Esa revolución cultural ha desregulado todo, no sólo la economía. Hoy se disputa la idea misma de “autoridad soberana” la que ya no reside en el pueblo, sino en los diseñadores de plataformas digitales, quienes modelarán una pseudo “democracia digital”. Lo que llaman “El Tecno-Soberanismo".
En esa “democracia digital”, no sólo se desregulará la economía, se desregularán las conductas humanas, las identidades, las conciencias, la concentración del dinero y las desigualdades sociales. En lugar de distribuir bienes y servicios económico-sociales, se redistribuirán derechos “simbólicos”: la compraventa de niños y de órganos, la comercialización de pornografía y el consumo masivo de lo innecesario y banal con el fin de mantener a la sociedad hipnotizada e idiotizada.
No desesperemos, todo este andamiaje del globalismo neoliberal se está desmoronando aceleradamente. El cambio de inquilinos de la Casa Blanca, con la salida de Biden y la irrupción de Trump, es el símbolo del derrumbe del globalismo neoliberal y su reemplazo por el proteccionismo defensivo.
El capitalismo, occidente, marcha a la deriva. De repente, esa fantasía que borraba las fronteras, las aduanas y los aranceles, se derrumba estrepitosamente. Resurge el “soberanismo”, renace el “Estado Nación”. China es hoy la abanderada del libre comercio y la defensora de la OMC, que Trump intenta destruir. En un mundo paradójico, los socialistas defienden el librecambio y los capitalistas se convierten al proteccionismo.
El verdadero debate global se da entre unipolarismo o multipolarismo, entre la primacía del G7 o de los BRICS ampliados. Esta lucha por la hegemonía dirimirá el destino del Siglo XXI.
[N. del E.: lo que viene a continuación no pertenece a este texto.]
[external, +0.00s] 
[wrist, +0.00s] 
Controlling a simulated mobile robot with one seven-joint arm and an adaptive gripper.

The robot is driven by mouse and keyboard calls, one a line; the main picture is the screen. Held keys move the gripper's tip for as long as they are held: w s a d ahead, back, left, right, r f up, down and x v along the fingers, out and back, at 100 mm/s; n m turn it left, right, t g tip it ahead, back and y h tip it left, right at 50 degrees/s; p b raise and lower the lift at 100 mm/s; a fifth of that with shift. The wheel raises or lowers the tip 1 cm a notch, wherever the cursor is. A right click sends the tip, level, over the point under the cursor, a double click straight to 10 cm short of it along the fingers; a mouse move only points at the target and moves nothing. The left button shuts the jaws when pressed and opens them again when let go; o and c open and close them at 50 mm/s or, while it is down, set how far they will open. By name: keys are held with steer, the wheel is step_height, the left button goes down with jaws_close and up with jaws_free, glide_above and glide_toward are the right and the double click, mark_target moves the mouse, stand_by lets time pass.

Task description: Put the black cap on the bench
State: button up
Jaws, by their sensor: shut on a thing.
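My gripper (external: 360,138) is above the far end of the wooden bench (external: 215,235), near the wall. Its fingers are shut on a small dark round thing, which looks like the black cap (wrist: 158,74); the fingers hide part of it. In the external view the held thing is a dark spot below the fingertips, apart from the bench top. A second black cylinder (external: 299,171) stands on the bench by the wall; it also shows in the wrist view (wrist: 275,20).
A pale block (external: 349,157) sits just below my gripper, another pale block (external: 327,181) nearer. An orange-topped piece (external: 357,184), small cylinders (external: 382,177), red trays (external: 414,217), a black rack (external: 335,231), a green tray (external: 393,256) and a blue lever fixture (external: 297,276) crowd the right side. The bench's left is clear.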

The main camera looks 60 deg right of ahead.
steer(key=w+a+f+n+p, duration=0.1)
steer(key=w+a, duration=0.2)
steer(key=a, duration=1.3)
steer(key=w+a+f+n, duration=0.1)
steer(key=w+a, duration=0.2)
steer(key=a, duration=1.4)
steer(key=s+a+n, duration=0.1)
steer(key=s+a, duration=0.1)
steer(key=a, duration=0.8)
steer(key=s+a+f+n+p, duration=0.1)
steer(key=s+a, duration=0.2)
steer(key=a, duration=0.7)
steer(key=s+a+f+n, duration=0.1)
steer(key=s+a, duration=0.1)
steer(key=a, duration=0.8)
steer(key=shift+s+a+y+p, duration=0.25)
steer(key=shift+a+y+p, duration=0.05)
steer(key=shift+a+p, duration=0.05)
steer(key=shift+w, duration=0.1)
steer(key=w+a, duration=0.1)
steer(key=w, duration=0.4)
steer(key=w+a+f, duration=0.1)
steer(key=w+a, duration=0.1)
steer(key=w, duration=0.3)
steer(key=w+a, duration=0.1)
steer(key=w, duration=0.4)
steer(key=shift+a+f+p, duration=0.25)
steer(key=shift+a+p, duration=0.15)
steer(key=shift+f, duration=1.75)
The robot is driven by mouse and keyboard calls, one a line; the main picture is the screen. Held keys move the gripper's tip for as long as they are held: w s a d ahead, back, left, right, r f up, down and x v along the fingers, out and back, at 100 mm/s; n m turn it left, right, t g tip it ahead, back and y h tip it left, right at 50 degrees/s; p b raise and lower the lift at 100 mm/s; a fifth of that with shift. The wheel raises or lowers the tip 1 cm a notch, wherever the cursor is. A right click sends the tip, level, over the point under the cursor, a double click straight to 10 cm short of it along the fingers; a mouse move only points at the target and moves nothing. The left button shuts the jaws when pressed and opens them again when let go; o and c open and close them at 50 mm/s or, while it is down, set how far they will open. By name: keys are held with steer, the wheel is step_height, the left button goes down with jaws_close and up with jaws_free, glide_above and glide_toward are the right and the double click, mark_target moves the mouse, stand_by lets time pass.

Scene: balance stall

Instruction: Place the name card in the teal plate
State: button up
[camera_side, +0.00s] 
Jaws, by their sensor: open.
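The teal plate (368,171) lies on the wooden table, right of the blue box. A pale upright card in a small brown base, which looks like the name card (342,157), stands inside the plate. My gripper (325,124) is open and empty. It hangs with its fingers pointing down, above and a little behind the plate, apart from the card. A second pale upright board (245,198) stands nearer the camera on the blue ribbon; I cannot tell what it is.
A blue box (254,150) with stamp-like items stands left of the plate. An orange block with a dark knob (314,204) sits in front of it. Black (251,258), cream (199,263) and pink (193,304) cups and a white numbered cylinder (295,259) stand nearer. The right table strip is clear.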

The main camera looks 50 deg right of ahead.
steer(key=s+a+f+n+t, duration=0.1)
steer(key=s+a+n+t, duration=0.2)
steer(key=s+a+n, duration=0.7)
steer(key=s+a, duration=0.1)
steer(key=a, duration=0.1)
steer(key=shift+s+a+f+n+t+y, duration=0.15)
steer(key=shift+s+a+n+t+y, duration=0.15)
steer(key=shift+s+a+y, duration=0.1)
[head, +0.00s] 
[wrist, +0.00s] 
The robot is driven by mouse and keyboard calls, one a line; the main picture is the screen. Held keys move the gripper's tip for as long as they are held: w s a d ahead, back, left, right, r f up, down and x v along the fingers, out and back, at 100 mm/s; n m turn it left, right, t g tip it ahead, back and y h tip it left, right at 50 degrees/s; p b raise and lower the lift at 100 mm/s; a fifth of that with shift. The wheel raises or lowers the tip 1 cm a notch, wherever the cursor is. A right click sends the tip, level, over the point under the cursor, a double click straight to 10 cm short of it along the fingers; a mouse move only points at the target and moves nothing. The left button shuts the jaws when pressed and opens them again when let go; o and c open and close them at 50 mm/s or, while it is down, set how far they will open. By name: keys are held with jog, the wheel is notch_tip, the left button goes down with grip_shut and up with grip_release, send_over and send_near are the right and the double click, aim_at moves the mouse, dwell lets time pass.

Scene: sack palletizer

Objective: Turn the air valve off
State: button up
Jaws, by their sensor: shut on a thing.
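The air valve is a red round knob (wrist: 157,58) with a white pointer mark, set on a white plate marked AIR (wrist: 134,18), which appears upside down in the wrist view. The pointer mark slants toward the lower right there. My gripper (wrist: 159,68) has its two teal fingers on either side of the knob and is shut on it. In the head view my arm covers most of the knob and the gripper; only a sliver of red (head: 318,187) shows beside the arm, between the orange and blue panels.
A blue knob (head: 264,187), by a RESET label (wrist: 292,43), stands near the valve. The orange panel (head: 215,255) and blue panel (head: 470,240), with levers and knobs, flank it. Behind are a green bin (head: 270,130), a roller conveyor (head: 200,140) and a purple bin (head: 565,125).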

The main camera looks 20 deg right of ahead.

La democracia sobrevivirá a esta insatisfacción inducida, a la anti política y a la derecha antisistema. Cuando pensamos en los desterrados, los migrantes, los refugiados y las minorías raciales, deberíamos saber que, de todas las minorías, la más y mejor protegida en Occidente es sin duda la de los ricos, que ya se ha reducido al 1% de la población mundial. Estas contradicciones son las que anuncian la derrota de Occidente y la configuración de un mundo multipolar.
Pero eso, como diría Kipling, es motivo de otro cuento, en este caso de otro artículo.